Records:
____

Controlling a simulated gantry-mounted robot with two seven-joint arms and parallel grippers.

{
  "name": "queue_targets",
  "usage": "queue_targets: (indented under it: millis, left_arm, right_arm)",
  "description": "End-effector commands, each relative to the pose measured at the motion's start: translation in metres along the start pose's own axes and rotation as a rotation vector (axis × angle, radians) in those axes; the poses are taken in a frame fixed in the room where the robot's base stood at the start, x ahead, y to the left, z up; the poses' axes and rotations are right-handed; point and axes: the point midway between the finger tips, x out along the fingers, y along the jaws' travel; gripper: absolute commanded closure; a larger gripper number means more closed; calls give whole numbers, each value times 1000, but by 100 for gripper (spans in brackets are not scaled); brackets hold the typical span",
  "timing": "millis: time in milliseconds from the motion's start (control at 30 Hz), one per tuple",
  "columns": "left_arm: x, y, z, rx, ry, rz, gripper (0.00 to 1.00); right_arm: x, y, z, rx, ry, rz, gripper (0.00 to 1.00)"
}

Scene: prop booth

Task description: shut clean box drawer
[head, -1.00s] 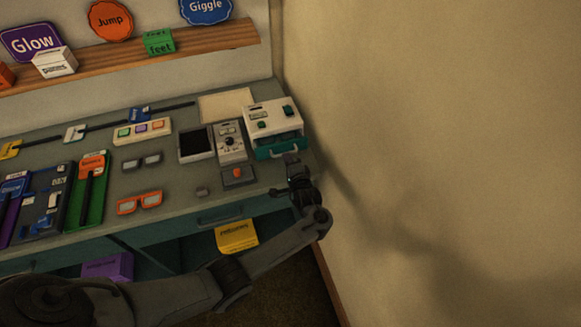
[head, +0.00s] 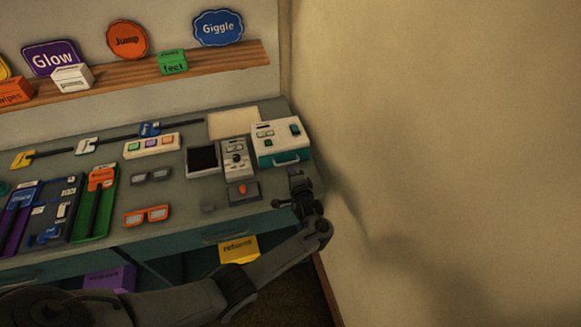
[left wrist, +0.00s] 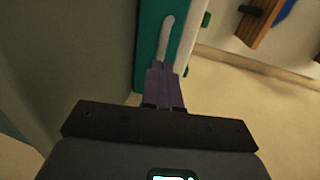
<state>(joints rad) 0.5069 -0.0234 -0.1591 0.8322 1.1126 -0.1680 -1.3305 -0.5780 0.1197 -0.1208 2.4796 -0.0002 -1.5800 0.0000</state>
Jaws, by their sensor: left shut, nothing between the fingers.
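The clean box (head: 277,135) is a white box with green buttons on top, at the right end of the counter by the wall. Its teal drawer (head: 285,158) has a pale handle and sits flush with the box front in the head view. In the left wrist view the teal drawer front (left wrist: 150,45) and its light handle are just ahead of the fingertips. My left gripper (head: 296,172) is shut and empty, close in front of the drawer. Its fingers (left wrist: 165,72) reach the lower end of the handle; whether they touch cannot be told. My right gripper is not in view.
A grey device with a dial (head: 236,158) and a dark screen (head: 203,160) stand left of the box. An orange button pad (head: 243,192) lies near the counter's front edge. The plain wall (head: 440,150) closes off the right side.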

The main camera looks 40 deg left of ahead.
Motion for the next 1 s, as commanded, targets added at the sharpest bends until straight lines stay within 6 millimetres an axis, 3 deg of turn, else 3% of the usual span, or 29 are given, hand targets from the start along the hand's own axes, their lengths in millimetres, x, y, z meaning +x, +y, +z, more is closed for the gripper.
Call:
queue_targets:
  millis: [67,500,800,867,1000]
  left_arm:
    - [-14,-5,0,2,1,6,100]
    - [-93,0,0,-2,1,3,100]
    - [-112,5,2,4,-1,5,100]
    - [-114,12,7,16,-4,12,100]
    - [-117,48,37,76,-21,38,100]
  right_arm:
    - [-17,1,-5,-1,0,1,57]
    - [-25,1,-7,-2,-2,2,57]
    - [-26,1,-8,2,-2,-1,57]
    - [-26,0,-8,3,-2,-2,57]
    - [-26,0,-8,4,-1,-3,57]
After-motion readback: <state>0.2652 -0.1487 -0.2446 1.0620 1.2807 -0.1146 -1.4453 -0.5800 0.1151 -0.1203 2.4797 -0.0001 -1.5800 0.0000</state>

____

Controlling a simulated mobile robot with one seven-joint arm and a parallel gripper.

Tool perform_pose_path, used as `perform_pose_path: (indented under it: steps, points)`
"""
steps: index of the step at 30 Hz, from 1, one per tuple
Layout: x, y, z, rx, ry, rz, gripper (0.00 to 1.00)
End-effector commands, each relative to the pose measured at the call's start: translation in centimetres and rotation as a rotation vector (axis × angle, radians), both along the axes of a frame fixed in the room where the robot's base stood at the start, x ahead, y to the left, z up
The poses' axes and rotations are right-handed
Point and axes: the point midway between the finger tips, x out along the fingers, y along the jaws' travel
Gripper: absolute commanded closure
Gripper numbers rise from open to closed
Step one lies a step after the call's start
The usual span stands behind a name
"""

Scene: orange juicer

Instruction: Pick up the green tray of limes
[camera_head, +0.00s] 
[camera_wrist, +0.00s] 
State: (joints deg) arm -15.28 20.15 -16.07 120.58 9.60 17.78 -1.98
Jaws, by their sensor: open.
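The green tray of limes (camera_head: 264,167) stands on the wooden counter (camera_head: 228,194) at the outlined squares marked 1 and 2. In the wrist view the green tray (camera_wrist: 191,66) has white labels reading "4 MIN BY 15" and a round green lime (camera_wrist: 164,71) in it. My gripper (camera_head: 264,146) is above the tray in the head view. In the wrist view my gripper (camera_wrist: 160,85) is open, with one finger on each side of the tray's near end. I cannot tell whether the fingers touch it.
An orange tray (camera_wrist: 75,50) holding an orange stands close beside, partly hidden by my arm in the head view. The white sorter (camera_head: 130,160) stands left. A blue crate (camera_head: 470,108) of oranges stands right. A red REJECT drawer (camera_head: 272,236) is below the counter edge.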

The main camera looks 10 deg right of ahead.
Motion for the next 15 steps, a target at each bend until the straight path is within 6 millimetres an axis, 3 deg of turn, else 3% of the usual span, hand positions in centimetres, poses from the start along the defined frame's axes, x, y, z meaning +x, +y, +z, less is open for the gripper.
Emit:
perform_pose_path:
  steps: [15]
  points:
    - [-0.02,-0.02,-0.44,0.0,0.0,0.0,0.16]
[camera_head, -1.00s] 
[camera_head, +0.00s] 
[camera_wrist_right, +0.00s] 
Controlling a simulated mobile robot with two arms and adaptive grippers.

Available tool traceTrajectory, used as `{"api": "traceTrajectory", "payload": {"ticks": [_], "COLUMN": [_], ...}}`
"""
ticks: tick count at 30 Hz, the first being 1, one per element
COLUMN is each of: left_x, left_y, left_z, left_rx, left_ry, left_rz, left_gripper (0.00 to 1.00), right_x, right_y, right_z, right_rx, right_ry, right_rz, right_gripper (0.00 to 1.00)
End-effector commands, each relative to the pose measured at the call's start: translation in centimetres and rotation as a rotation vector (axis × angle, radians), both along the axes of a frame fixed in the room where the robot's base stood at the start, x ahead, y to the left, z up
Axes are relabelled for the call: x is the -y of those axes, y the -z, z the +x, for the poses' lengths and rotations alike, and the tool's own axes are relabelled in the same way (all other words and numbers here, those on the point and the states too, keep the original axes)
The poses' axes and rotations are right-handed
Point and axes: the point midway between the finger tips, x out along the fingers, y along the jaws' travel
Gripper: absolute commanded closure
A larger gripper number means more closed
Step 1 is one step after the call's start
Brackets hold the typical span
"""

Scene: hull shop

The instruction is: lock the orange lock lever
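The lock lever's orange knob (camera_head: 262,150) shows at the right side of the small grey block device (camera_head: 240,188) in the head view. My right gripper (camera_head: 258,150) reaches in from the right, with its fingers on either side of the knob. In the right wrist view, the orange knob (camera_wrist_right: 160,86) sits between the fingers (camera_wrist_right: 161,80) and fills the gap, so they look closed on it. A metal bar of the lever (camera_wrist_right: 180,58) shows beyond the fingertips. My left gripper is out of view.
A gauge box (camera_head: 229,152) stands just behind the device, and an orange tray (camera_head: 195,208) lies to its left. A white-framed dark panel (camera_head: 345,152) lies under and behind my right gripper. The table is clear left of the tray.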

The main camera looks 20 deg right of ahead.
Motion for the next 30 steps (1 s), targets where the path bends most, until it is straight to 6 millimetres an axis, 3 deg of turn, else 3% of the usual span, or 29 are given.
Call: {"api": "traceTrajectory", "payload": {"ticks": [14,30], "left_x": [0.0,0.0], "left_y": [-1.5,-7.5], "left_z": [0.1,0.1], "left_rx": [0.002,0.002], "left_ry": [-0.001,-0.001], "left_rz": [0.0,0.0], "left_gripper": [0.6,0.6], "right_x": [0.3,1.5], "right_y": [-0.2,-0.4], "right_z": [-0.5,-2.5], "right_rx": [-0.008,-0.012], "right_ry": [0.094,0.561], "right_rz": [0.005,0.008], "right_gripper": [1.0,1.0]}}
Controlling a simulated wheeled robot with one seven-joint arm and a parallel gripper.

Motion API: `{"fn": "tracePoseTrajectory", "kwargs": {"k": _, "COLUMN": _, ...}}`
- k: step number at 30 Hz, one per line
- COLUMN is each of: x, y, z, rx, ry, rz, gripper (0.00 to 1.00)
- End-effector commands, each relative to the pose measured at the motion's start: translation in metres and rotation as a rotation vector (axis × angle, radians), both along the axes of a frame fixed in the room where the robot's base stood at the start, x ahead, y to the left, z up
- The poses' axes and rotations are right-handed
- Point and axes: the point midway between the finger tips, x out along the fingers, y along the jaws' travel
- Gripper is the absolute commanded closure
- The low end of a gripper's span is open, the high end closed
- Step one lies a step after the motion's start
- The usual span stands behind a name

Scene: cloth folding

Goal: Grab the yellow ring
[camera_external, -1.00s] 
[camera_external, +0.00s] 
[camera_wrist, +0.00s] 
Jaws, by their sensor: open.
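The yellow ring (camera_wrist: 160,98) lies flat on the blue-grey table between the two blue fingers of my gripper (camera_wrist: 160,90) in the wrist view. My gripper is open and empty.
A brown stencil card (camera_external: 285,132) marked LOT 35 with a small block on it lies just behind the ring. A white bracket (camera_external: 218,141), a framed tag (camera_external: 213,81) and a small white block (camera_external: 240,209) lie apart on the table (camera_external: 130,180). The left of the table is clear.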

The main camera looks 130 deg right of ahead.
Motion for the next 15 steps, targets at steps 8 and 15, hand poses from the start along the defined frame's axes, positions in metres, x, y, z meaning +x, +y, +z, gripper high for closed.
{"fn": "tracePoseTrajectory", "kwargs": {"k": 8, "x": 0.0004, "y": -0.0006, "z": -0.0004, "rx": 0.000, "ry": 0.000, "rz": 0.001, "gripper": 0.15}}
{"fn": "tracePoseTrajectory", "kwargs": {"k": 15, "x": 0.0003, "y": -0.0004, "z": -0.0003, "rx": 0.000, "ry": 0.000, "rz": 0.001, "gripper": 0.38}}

____

Instructions to follow:
Go through the records and show every line with the string "main" in it.

The result:
The main camera looks 40 deg left of ahead.
The main camera looks 10 deg right of ahead.
The main camera looks 20 deg right of ahead.
The main camera looks 130 deg right of ahead.

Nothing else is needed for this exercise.